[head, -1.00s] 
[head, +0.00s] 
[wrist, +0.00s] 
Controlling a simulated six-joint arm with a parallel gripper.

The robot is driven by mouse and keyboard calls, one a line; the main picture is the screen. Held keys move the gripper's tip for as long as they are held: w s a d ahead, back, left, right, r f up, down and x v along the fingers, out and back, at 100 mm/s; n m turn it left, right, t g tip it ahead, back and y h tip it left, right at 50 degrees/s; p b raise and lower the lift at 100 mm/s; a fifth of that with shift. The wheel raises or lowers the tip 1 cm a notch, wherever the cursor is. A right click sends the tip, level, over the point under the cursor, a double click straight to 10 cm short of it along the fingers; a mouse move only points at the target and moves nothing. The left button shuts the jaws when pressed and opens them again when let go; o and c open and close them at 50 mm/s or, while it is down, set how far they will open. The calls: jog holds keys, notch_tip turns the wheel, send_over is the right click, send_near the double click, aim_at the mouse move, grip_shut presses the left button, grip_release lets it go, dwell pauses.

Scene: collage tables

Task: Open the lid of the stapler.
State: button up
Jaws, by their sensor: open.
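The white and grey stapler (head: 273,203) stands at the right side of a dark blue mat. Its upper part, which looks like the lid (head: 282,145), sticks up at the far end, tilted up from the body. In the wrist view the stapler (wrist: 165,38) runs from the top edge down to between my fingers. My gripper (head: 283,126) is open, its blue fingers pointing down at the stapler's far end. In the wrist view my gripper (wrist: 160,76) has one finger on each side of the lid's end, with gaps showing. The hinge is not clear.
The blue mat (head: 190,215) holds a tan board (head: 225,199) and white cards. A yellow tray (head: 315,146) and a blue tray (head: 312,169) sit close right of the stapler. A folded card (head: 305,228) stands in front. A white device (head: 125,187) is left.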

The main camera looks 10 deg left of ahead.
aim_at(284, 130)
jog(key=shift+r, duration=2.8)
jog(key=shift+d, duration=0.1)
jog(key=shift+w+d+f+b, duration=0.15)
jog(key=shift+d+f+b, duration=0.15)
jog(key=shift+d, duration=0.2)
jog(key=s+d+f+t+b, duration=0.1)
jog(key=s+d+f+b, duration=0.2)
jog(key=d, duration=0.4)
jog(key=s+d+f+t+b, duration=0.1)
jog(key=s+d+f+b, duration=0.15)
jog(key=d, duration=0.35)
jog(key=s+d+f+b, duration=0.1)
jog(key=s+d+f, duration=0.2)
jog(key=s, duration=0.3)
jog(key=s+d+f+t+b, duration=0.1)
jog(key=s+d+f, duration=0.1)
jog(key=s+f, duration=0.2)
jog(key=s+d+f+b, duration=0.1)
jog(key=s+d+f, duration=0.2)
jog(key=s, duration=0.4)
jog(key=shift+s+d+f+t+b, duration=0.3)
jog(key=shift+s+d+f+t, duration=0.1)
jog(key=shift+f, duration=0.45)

==

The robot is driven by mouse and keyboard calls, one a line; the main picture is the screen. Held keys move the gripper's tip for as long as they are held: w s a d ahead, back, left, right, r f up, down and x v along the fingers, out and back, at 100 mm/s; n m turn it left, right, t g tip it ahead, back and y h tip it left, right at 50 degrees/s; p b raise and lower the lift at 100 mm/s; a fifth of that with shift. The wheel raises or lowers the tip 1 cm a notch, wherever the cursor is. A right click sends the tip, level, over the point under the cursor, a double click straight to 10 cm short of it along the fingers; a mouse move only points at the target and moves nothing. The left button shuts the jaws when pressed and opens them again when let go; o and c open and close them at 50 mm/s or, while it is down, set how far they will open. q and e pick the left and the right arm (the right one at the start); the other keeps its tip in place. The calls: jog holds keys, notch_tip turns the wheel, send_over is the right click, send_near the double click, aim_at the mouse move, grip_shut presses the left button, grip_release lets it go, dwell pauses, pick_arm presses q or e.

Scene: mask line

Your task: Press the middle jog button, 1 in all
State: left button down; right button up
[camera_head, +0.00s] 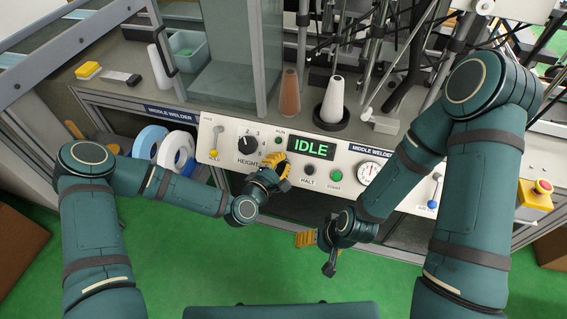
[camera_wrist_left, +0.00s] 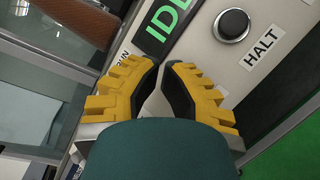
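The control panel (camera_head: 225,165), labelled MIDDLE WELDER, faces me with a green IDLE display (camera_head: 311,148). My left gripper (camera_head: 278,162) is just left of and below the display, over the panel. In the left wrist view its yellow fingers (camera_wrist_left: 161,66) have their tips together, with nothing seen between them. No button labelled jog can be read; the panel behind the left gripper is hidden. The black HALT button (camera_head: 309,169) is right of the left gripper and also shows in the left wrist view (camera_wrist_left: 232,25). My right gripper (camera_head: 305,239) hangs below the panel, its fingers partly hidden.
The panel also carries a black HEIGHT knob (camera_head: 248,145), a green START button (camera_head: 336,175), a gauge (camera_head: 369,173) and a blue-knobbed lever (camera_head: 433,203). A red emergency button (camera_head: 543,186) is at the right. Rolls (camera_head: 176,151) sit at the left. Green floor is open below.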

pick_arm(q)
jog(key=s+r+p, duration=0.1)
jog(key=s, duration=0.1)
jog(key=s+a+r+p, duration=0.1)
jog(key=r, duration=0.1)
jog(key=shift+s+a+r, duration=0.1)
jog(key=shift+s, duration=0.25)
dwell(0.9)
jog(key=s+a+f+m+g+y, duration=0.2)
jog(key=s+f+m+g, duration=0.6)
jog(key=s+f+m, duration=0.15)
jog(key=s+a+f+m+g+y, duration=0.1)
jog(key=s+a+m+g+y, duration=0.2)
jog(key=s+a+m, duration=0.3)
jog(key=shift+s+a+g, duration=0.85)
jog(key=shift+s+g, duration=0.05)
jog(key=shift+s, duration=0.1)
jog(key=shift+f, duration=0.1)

==

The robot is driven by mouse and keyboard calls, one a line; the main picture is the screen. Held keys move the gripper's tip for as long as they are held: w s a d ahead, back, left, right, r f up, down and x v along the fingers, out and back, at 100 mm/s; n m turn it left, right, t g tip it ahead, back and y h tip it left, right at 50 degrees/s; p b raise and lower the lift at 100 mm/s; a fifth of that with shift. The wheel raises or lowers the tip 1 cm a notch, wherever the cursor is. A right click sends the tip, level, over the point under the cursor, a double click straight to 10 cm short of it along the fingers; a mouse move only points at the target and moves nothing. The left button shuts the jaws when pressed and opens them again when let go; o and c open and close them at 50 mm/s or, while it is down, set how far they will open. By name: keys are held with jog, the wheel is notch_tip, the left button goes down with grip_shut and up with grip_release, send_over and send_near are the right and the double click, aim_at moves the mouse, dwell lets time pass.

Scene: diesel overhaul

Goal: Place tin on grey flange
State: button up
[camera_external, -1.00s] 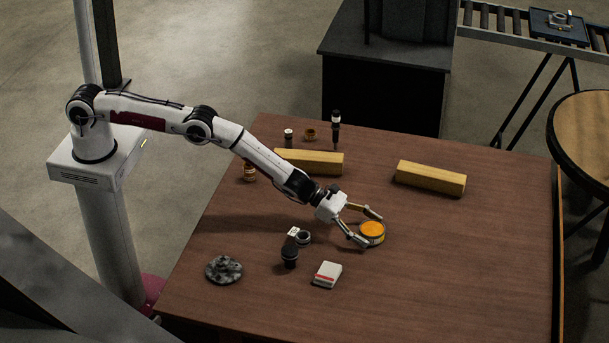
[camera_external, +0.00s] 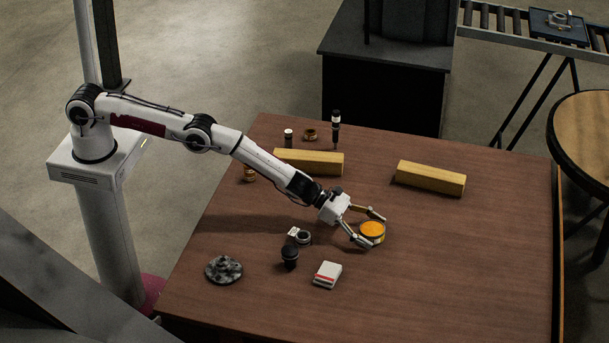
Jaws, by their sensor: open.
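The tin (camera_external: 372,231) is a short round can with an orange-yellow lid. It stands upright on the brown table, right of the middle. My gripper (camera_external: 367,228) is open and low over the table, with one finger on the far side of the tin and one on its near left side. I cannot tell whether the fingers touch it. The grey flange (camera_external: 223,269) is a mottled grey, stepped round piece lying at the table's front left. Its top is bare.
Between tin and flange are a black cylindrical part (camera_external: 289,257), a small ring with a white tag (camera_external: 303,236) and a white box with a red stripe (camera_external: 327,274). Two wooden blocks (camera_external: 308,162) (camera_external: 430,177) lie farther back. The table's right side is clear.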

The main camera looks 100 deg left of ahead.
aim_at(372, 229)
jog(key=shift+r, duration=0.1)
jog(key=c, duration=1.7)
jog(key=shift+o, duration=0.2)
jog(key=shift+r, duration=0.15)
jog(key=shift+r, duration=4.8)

- PROBLEM REQUIREMENTS -
Set down exactly the lines from the line that contains "[head, -1.00s]" to the line that contains "Controlling a simulated", both lines included, and nothing more.

- TASK RESPONSE -
[head, -1.00s] 
[head, +0.00s] 
[wrist, +0.00s] 
Controlling a simulated six-joint arm with a parallel gripper.

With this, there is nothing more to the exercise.